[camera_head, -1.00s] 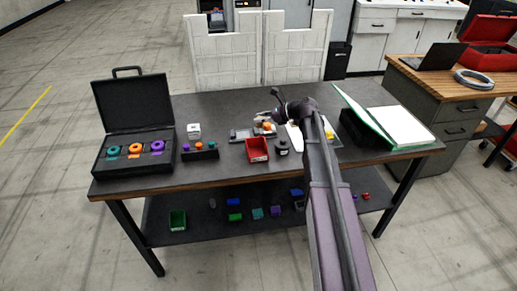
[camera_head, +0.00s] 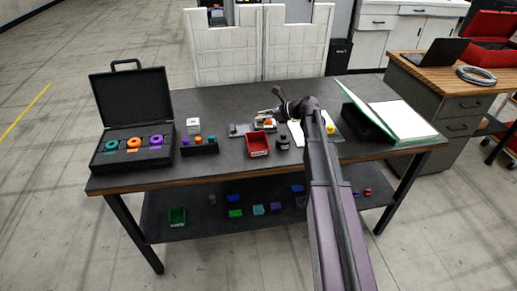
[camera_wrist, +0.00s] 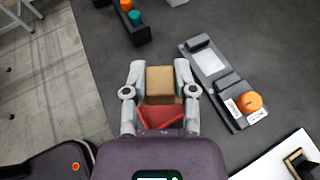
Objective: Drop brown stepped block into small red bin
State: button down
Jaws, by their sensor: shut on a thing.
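The brown stepped block (camera_wrist: 160,80) is between the two fingers of my gripper (camera_wrist: 160,70) in the wrist view, and the gripper is shut on it. The small red bin (camera_head: 257,143) stands on the dark table in the head view. In the wrist view the red bin (camera_wrist: 160,120) shows below the block, partly covered by the block and my gripper. In the head view my gripper (camera_head: 266,114) is above the table near the bin's far side. The block is too small there to make out.
A grey fixture with an orange knob (camera_wrist: 249,102) lies right of the gripper. A dark holder with coloured pegs (camera_head: 199,147) stands left of the bin. A black jar-like object (camera_head: 283,143) stands close right of it. An open black case (camera_head: 132,145) is at the left.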

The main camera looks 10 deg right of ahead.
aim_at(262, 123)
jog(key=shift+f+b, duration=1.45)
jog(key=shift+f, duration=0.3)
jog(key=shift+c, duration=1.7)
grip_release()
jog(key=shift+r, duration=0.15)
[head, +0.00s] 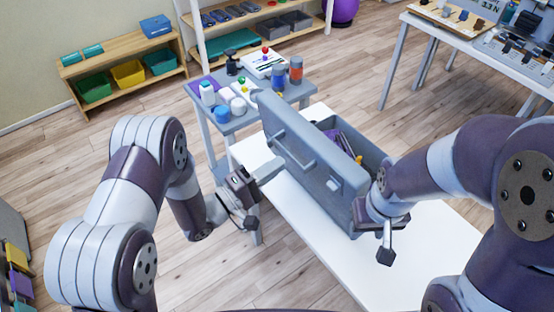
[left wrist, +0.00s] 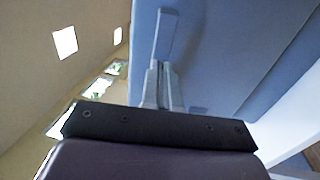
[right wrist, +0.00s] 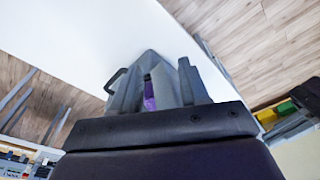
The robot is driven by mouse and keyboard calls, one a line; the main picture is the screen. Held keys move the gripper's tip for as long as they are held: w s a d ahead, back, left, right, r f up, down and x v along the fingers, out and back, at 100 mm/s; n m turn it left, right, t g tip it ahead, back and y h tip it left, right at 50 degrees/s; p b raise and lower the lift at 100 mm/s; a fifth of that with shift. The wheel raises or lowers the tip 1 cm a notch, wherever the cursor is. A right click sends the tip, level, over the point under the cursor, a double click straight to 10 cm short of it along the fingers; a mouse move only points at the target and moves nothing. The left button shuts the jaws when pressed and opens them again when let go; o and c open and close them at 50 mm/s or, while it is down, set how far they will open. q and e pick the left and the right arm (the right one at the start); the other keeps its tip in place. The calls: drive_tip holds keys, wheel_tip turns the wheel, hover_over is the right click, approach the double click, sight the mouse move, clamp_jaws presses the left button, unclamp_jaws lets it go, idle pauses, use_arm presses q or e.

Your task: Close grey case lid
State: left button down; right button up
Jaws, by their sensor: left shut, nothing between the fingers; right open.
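The grey case (head: 352,205) stands on a white table, with its lid (head: 300,140) raised on the left side. The lid's outer face, with a bar handle (head: 296,156), is turned toward my left arm. Some purple and yellow contents show inside. My left gripper (head: 268,172) is shut and empty close to the lid's outer face; the lid (left wrist: 225,50) fills much of the left wrist view. I cannot tell whether they touch. My right gripper (head: 386,240) is open and empty at the case's near right end. The right wrist view shows part of the case beyond its fingers (right wrist: 155,85).
The white table (head: 430,255) has bare room around the case. A grey side table (head: 228,126) behind holds bottles and jars. A wooden shelf (head: 118,68) with coloured bins stands at the back left, and another table (head: 480,50) at the back right.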

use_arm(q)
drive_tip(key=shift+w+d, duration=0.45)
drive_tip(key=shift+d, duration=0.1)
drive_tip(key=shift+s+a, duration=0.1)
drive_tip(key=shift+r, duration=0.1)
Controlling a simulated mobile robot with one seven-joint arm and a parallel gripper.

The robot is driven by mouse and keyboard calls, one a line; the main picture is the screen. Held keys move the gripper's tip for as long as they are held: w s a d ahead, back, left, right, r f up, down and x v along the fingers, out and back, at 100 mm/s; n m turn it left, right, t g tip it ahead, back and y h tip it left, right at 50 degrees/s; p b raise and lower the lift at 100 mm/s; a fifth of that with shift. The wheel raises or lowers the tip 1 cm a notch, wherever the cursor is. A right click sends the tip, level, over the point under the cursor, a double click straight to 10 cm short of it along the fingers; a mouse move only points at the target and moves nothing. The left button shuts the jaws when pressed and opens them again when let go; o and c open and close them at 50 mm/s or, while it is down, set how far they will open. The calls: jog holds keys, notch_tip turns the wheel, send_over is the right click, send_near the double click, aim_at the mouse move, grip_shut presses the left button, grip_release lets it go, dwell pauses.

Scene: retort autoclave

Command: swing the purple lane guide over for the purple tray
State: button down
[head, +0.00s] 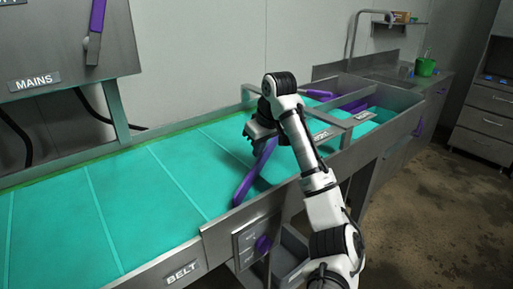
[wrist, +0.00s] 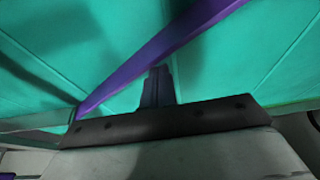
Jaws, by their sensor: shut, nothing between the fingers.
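The purple lane guide (head: 254,176) is a long bar lying at a slant over the teal belt, one end near the belt's front rail. My gripper (head: 257,148) is low over the belt at the guide's far part and covers some of it. In the wrist view the guide (wrist: 165,48) runs diagonally just beyond the fingers of my gripper (wrist: 157,72). The fingers are together and empty, close beside the guide; I cannot tell whether they touch it. I cannot make out a purple tray on the belt.
The belt (head: 130,205) is clear to the left. Beyond my arm, metal dividers (head: 352,122) split the belt's end, with more purple bars (head: 319,95) there. A purple knob (head: 264,244) sits on the front panel. A MAINS box (head: 45,50) with a purple lever (head: 96,30) hangs at left.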

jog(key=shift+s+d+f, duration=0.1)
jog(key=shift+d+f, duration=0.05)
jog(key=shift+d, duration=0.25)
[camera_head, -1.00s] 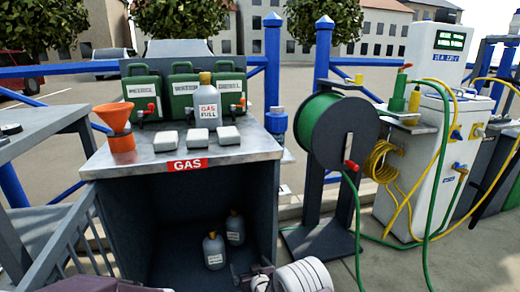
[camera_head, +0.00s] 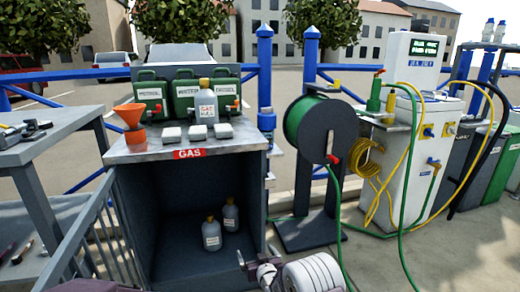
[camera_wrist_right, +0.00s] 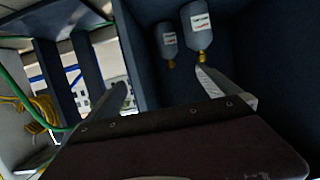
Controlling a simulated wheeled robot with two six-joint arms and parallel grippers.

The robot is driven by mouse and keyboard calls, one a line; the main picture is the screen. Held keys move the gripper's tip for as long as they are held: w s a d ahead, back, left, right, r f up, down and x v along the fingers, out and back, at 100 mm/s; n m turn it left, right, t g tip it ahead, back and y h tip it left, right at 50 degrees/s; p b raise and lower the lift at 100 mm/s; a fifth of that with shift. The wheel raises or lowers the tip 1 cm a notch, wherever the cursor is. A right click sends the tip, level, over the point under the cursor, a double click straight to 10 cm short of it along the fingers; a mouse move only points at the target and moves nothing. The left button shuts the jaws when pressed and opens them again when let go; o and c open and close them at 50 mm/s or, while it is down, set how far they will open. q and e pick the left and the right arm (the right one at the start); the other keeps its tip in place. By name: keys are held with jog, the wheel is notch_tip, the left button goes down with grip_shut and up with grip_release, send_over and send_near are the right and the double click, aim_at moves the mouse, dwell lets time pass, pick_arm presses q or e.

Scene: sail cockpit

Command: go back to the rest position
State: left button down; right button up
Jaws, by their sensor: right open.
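My right gripper (camera_head: 246,262) shows at the bottom of the head view, in front of the open grey cabinet with the GAS sign. It is partly cut off by the frame and small. In the right wrist view its two fingers (camera_wrist_right: 162,80) stand well apart with nothing between them. Two grey bottles stand inside the cabinet, a front one (camera_head: 212,236) and a rear one (camera_head: 230,215). They appear upside down in the wrist view, beyond the fingers.
The gas cabinet top (camera_head: 150,152) holds an orange funnel (camera_head: 131,128), green canisters and a grey gas bottle (camera_head: 205,103). A hose reel (camera_head: 328,130) and white pump (camera_head: 411,150) stand right. A grey table (camera_head: 50,128) and railing are left. Pavement is clear at front right.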

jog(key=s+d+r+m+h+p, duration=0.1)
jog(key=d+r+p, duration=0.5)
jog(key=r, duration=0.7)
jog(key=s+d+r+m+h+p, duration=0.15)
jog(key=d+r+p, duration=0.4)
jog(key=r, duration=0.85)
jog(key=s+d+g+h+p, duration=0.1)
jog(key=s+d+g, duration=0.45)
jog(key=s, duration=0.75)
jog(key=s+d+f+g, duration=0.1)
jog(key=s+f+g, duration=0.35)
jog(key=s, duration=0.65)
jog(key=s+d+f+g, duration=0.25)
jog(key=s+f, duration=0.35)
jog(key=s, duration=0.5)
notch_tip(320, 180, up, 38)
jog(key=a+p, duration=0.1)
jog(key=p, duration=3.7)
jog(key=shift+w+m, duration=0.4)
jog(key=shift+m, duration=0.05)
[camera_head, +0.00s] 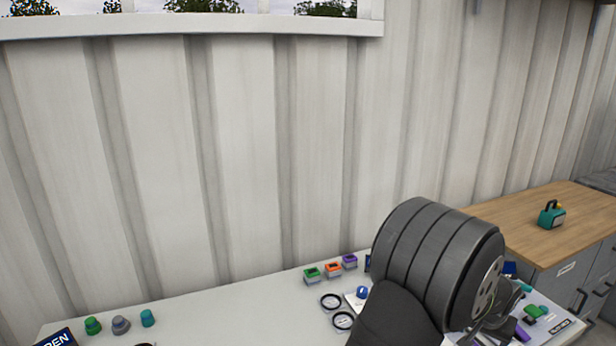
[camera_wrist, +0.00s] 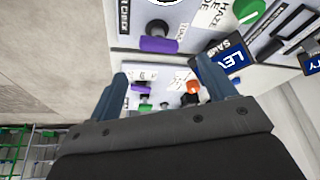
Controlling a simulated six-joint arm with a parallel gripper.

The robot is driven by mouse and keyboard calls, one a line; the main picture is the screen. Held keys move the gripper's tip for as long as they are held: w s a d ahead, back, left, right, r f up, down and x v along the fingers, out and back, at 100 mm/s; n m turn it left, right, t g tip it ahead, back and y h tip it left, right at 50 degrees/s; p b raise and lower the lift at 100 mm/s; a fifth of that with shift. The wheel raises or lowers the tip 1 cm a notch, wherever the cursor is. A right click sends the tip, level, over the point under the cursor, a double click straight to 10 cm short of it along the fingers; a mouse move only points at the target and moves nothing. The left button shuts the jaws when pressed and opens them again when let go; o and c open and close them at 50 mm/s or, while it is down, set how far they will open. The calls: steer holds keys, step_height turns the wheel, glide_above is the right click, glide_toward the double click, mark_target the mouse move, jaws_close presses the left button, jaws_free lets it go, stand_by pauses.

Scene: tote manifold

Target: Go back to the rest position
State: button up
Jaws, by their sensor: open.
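My gripper (camera_wrist: 167,76) is open in the wrist view, with its two blue-grey fingers spread apart and nothing held between them. Below and beyond the fingers are a purple knob (camera_wrist: 158,45), a blue label plate (camera_wrist: 215,68) and several smaller coloured parts on white panels. In the head view my dark arm covers the right part of the white table (camera_head: 230,318).
Green, orange and purple boxes (camera_head: 333,270) stand at the table's back edge, near two black rings (camera_head: 331,301). Several coloured knobs (camera_head: 121,325) stand at left. Coloured parts (camera_head: 535,314) lie right of my arm. A wooden-topped cabinet (camera_head: 540,215) carries a teal object (camera_head: 551,217).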

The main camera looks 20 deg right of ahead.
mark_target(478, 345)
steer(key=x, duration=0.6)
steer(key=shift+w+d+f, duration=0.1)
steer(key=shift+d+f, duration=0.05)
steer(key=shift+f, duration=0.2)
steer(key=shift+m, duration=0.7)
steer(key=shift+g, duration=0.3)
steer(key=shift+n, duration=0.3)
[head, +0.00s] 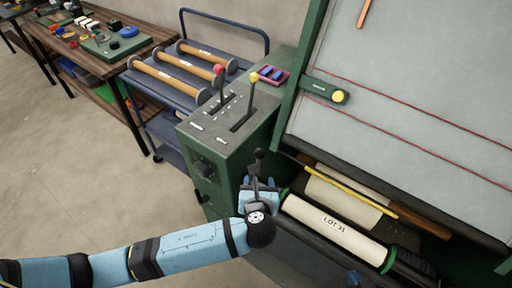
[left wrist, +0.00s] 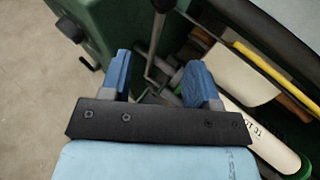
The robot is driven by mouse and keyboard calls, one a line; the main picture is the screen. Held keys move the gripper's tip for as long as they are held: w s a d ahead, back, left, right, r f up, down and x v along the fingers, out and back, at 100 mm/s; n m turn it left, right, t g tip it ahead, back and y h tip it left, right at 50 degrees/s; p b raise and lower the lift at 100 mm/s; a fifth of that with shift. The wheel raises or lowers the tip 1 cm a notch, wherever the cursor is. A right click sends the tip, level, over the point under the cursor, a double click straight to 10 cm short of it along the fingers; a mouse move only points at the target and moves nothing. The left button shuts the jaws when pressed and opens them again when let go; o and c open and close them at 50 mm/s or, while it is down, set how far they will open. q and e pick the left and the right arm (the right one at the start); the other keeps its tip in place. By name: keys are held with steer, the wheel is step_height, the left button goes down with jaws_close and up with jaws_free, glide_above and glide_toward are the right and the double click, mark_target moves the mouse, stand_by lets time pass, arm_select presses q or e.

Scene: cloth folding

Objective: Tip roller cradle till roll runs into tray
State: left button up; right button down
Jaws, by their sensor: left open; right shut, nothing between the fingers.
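A cream roll marked LOT 31 (head: 332,228) lies in a dark cradle below the big sloping table, with green rings at its ends. It also shows in the left wrist view (left wrist: 262,138). A lever with a black knob (head: 258,156) stands by the roll's left end. My left gripper (head: 261,184) is at this lever, fingers open. In the left wrist view, the open fingers (left wrist: 160,82) stand either side of the lever's thin rod (left wrist: 153,60); I cannot tell whether they touch it. My right gripper cannot be made out. No receiving tray is clearly identifiable.
A green control box (head: 222,128) with red-knobbed and yellow-knobbed levers stands just beyond my left gripper. A blue trolley (head: 150,83) holds several rolls. The sloping grey table (head: 415,95) overhangs the roll at right. Open floor lies at left.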

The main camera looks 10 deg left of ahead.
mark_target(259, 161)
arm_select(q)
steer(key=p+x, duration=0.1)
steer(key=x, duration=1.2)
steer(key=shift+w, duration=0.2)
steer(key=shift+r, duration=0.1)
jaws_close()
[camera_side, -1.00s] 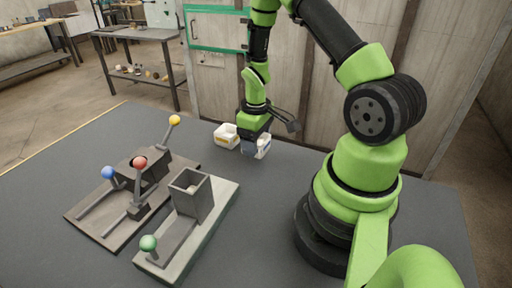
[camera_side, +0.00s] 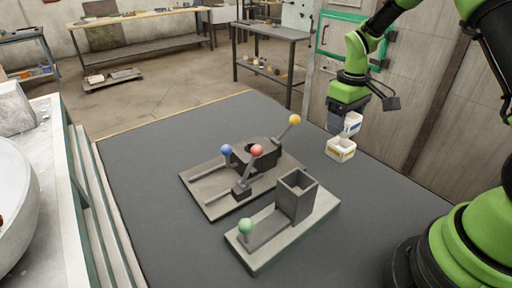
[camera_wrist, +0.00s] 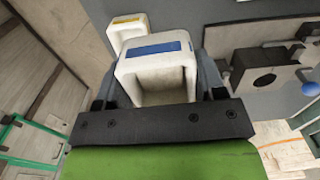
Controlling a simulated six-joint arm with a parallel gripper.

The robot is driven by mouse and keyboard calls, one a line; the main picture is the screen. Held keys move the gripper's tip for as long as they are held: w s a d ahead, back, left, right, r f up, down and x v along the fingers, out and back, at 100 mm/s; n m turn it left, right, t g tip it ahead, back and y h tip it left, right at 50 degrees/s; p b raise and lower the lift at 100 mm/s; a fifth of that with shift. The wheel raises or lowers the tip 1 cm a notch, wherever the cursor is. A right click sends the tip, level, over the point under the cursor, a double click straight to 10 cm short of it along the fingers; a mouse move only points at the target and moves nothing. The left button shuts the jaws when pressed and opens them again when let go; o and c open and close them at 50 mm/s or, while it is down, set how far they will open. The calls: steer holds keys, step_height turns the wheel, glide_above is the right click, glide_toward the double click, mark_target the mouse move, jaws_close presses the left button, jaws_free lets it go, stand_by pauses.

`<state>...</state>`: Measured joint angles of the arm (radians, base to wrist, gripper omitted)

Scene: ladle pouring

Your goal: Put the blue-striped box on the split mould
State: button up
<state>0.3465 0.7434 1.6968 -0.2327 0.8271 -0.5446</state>
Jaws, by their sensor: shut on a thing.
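The blue-striped box (camera_side: 352,124) is a small white open box held in my gripper (camera_side: 340,119). In the wrist view, the blue-striped box (camera_wrist: 155,66) sits between the two fingers of my gripper (camera_wrist: 158,84), its blue stripe facing up in the picture. My gripper is shut on it and appears to hold it above the table, by the yellow-striped box.
A white box with a yellow stripe (camera_side: 341,150) stands on the table just below the held box. A square upright tube (camera_side: 296,198) with a green-knobbed slide stands on a plate in front of the mould. The dark table (camera_side: 150,150) is clear around the plates.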

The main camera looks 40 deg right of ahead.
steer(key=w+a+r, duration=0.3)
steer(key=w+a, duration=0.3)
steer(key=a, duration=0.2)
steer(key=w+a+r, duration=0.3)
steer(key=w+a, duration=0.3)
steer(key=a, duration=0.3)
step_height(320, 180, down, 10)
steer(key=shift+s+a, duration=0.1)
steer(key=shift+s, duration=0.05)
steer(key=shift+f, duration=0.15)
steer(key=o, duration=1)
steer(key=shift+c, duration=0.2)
==============================
◆ **Given problem**: Display every line of the listing that contains the string "Command".

◆ **Exercise output**:
Command: swing the purple lane guide over for the purple tray
Command: go back to the rest position

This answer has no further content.